Located at 494 Washington Avenue, the diner is nearby Albany’s “college student ghetto” making it a favorite of students looking for a cheap bite or “hangover food” after a night out at local bars. “Guys come in and are stuck on burgers for two years. Other kids are stuck on breakfast,” Tom said. He admits that the rush of customers often depends on the academic schedule of SUNY Albany. They most definitely notice a quiet in the diner when the university is on break. However, the clientele does vary keeping the diner busy. “Customers are common folk to way up there and they all mix in well and make friends and its fun,” Donna says. You can fine judges lawyers, doctors, firefighters, policemen, students, bummers, reporters…basically anybody and everybody eating at this diner.”

Although the location of their business works to their advantage in many ways, it also has its disadvantages. The location has been the cause of a change in their hours of business. Donna recalls that in the past they would be open all night long on Friday and Saturday nights. Today, they are only open on Friday nights.

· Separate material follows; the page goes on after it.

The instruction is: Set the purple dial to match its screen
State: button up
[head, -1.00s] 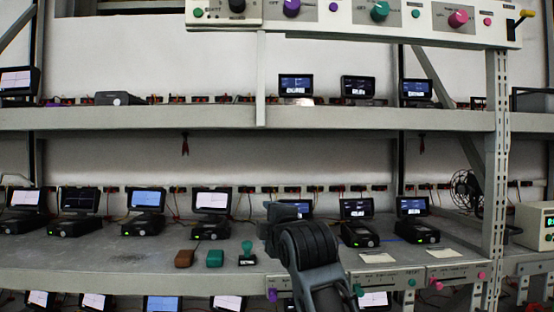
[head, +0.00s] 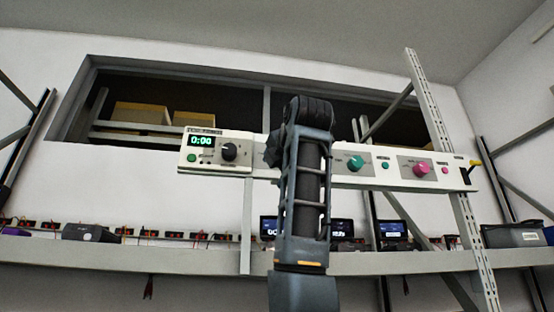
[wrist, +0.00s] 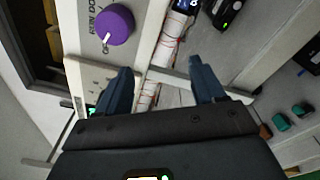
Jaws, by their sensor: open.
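The purple dial (wrist: 115,24) is on the pale control panel at the top of the wrist view. Its white mark points down-left in that view, toward lettering that looks like OFF. My gripper (wrist: 162,78) is open, with nothing between its fingers. The dial lies beyond the left finger, apart from it. In the head view my arm stands in front of the panel (head: 390,180) and hides the purple dial. Small screens (head: 341,230) stand on the shelf below the panel; one is partly behind my arm. I cannot read the dial's screen.
The panel also carries a black dial (head: 229,152), a teal dial (head: 355,162), a pink dial (head: 421,169) and a yellow-tipped lever (head: 475,163). A green timer display (head: 201,141) reads 0:00. The shelf edge (head: 420,262) runs below. A slotted post (head: 440,140) stands at right.

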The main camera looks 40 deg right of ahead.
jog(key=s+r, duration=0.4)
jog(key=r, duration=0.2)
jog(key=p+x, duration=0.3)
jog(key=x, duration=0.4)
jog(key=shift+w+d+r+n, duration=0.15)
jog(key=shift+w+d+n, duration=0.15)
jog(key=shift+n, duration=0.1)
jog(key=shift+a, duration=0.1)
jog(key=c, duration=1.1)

When opening a business in what is considered a ghetto, owners must be prepared to deal with crime. The owners of Dan’s Place 2 have been fortunate in only being robbed once. Donna explains that their one robbery was at 7 a.m. on a Tuesday just a couple of days before Christmas. “It was a man who had been released from prison the day before, got off a bus in Albany and was looking for a quick buck,” she says. Thankfully, he got next to nothing and the police had him before he was two blocks away from the diner. Besides this once incident, Donna, who comes to the restaurant at 2:30 a.m. and opens the door at 5:30 says that no one has bothered her.

What makes it worth while…

There are many aspects of their business that make managing it enjoyable for the two siblings. Although this was not what she planned on doing as a career after going to nursing school, Donna, who makes the soups, salads, and prepares many of the meals has come to find satisfaction in pleasing customers with her cooking. The fact that the diner is family run with a small staff of waitresses is something she often appreciates. “Some days it’s a bonus and other days it might not be,” Donna says. While the owners of this diner are related by blood, it seems that many of their customers have become their family as well. Through the years, the majority of their customers have become regulars many of them from years ago at the first location.

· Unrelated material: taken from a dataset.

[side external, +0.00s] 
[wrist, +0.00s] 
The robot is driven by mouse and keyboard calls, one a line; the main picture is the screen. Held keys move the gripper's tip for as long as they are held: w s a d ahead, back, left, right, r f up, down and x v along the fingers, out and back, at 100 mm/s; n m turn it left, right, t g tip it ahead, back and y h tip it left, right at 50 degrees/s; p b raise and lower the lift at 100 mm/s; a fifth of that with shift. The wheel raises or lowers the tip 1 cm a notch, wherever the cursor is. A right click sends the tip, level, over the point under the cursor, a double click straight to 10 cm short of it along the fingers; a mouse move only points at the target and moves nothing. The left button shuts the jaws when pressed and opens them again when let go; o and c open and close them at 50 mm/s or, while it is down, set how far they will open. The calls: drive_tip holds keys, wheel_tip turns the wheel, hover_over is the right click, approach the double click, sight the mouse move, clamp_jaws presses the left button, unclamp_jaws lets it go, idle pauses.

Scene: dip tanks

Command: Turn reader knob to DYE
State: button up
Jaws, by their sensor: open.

Tom enjoys the opportunity to meet new people and takes pride in the quality product that he is serving. “You meet a lot of people in a business like this. You are at a level where..some jobs you would never meet this many people. Its good home-cooked food, fresh and its nice to know you are giving someone a nice product especially when they appreciate food,” Tom said.

Donna explains that there are many second generation customers. “We have kids come in here and say “oh our father or our mother came here” and some you can pick out who their mother or father might be,” she says. She is grateful for the friends she has made along the way whether they are customers or employees and that she can take them with her even though they go. Certain “regulars” come in and eat the same thing everyday while other people come in and you never know what they are going to have. “I have one guy come in and he sits down, he gets his meal. He probably wouldn’t even know what to ask for I just make it for him and sit it in front of him,” she says. One of their regulars named Harry admits to coming everyday often eating his favorite breakfast of eggs and home fries. When asked what keeps him coming back he explained that it was both the food and the people.

Meanings behind the meals…

Known for their Emmy burger, part-owner Tom claims, “It is the best deal in town.” For $5.85 you can get a half pound burger with bacon, cheese, lettuce, tomato, mayonnaise, and French fries. The Emmy burger is named after Tom and Donna’s sister Emily. In 1977, Dan and Donna were trying to come up with a hamburger for the restaurant and at the time there were not many half-pound burgers around with bacon and cheese so they created that by themselves and it needed a name. It was going to either be called the Donna or the Emmy and they decided that Emmy flowed better.

The Emmy Bull burger got its name from a college student from Long Island who asked for an egg put on their burger. Their mother and this student came up with the Emmy Bull. The chicken pull is also popular with a chicken patty and the bacon egg and cheese.

The beat the house breakfast was something that their mother and Dan came up with. It was on the pretense of trying to get a meal where you can get so much for your money that you are beating the house. It’s a big meal with three eggs, seven strips of bacon, or three big sausage links, or a nice piece of ham with home fries and toast. “They always want to know what you get for beating the house and I say a full belly,” Donna said.